An Australian fund manager has announced the global expansion of its fund into 23 countries with the aim of providing SMSF investors with greater diversification and reduced volatility.
Australian fund manager Rushton Financial Services has expanded the Rushton Global Market Neutral Fund into 23 international markets to give investors greater diversification with international assets.
In a potentially dangerous year for investors, going global would benefit Australian investors seeking reduced investment risk and lower volatility, Rushton Financial Services executive director Glenn Rushton said.
Mr Rushton said share market volatility and geopolitical uncertainty are making it harder for SMSF trustees to select investments that can generate meaningful returns without uncomfortably high risk.
“SMSF investors would usually turn to traditionally low-risk asset classes, such as cash, bonds, and property. Unfortunately, record low interest rates have pulverised cash and sovereign bond yields, and sent property prices rocketing upwards,” he said.
The best strategy is to scale back exposure to risk from around the age of 50 onwards, making a market-neutral approach ideal for those in this age bracket, as it has the ability to generate a healthy return over the medium to long term, with lower volatility than a long only share investment.

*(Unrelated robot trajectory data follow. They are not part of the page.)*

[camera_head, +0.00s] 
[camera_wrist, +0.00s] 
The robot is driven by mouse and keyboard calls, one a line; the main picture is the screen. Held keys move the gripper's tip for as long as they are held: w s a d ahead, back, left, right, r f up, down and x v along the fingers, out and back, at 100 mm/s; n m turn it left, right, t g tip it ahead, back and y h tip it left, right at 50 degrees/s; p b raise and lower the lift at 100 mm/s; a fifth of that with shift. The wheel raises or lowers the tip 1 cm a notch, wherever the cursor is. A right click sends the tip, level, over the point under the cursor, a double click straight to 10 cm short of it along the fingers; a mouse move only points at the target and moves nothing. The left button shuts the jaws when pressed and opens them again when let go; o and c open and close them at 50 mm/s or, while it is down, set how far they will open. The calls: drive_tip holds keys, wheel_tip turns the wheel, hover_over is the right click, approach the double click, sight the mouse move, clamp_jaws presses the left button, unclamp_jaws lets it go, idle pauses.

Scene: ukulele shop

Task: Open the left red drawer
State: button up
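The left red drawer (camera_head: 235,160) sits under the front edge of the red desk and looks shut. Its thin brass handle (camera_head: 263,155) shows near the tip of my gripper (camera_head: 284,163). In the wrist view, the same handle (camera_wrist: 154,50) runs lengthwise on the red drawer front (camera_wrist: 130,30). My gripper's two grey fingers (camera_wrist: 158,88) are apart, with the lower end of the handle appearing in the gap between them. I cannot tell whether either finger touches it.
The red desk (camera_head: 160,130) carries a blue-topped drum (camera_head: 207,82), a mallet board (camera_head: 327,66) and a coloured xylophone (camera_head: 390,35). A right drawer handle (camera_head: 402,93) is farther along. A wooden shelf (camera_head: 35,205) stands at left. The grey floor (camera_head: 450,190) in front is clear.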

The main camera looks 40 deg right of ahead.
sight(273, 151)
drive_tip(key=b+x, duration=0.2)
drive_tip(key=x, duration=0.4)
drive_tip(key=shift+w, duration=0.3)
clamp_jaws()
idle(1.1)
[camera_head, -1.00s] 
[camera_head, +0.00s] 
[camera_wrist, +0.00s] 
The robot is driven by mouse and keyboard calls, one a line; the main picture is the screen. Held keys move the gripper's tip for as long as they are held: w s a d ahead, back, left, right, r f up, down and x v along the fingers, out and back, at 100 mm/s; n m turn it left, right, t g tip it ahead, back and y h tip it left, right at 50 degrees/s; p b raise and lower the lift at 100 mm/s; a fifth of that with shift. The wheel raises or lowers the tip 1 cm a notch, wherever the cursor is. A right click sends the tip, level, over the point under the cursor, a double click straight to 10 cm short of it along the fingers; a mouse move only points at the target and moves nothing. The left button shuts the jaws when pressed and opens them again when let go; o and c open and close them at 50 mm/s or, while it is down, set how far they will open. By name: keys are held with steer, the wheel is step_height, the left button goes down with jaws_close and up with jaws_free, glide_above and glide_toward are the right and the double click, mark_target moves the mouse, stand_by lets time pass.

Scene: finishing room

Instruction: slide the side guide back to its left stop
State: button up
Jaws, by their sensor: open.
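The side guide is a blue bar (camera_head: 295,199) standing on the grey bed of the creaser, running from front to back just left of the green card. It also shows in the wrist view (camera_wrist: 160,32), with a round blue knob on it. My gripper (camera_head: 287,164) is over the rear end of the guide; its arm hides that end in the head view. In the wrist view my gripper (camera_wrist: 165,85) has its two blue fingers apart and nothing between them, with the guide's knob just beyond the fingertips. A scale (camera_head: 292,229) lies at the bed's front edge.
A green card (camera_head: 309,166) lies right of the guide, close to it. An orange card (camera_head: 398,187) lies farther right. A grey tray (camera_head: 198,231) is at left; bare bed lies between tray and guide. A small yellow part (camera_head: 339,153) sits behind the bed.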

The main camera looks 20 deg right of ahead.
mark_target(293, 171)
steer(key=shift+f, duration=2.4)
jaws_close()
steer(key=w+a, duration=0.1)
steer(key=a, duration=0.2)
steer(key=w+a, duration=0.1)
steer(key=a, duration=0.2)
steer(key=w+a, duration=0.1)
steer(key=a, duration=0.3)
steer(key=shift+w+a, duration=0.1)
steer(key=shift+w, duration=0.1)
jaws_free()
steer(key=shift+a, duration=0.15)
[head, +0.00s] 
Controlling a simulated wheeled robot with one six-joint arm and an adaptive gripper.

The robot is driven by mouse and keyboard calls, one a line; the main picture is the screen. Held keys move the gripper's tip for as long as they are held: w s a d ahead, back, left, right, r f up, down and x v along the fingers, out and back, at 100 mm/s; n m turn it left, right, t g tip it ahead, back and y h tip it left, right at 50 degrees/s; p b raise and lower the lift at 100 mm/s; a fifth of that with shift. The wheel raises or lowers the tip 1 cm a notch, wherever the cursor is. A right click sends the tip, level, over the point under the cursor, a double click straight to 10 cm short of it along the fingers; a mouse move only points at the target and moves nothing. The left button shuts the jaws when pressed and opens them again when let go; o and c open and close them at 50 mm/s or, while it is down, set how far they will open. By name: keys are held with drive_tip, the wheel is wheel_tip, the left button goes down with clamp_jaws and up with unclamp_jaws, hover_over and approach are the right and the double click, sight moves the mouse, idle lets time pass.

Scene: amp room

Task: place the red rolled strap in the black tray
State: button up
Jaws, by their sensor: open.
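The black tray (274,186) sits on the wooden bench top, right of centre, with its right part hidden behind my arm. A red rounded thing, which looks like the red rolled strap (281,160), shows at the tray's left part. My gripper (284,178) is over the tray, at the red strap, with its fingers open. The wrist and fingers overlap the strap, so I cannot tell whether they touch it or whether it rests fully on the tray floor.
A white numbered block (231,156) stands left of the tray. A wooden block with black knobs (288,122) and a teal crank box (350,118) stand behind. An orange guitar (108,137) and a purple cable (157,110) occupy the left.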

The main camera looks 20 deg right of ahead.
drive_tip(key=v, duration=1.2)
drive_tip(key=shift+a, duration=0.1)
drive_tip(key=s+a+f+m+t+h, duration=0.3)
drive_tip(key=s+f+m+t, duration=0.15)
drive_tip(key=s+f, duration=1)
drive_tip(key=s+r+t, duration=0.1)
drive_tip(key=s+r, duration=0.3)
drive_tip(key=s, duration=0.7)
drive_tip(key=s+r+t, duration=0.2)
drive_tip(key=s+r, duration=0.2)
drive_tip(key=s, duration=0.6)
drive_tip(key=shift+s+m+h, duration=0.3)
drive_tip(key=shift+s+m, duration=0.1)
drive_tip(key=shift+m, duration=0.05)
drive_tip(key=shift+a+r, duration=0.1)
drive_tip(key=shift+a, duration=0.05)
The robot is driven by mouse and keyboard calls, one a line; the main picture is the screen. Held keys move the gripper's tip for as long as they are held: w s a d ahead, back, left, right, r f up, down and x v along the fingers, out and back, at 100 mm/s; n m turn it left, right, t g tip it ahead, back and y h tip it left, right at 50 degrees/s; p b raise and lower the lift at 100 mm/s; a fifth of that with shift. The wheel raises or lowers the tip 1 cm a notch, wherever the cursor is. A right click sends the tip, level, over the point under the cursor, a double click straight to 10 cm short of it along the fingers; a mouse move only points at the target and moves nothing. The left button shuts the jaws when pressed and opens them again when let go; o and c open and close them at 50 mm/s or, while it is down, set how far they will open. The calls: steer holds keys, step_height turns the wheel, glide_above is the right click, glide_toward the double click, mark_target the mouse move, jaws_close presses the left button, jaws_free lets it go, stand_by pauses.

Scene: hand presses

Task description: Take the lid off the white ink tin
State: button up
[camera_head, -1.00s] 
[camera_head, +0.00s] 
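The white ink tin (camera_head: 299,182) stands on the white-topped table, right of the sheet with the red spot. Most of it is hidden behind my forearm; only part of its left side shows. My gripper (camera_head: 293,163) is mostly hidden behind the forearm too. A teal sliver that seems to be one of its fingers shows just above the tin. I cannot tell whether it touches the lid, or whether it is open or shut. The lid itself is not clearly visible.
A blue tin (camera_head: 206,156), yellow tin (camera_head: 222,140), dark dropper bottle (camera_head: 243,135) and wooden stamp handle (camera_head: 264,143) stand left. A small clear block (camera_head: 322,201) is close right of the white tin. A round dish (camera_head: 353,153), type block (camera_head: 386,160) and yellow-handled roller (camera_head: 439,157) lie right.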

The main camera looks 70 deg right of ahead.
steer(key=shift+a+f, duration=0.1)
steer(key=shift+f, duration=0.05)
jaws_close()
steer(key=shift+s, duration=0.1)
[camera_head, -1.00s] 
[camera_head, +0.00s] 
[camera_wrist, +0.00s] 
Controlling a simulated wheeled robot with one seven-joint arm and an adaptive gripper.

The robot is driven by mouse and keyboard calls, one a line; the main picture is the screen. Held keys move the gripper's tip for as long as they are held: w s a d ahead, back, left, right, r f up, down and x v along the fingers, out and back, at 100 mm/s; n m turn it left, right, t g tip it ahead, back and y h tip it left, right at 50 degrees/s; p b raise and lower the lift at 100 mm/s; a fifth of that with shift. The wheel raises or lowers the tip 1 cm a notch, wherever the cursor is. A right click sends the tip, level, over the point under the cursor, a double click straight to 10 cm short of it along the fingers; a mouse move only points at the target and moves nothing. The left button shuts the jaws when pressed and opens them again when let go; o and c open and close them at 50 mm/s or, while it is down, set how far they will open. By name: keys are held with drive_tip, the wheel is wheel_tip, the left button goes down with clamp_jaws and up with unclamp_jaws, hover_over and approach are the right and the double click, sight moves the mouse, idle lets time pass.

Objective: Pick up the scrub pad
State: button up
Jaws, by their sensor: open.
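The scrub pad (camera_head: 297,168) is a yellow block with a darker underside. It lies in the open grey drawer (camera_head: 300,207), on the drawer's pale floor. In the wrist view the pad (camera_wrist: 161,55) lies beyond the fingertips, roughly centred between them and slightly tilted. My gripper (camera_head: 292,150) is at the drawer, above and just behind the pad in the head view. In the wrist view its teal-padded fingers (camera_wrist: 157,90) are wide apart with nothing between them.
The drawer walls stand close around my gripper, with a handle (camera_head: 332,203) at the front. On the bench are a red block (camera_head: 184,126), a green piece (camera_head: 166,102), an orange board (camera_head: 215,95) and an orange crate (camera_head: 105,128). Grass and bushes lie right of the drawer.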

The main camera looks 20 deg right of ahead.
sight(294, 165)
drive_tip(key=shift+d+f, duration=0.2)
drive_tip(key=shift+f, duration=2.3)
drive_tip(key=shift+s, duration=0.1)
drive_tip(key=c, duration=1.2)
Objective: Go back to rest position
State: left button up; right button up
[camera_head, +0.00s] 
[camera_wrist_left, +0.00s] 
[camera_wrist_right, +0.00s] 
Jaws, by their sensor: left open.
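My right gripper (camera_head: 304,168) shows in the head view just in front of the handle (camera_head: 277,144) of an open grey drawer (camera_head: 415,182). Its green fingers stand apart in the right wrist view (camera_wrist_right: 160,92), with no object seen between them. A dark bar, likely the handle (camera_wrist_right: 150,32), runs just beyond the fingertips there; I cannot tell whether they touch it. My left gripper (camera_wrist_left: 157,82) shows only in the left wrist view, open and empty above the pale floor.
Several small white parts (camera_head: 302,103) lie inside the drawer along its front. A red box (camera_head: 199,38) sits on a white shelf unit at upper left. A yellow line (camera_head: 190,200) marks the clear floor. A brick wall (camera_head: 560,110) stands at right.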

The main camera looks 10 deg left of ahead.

“As the Yale University and countless other institutional, investors have shown in recent decades share market volatility does not mean investors have to compromise returns and risk exposure, and with the rising popularity of these alternative investments among SMSF trustees, many Australian investors are joining the trend,” Mr Rushton said.
He said the newly expanded fund will offer investors a multi-thematic investment strategy and international exposure with around 670 positions in markets across the Asia-Pacific region and Europe.
“Importantly, a market neutral portfolio diversified across hundreds of positions is actually more diversified than a typical share portfolio holding hundreds of shares.”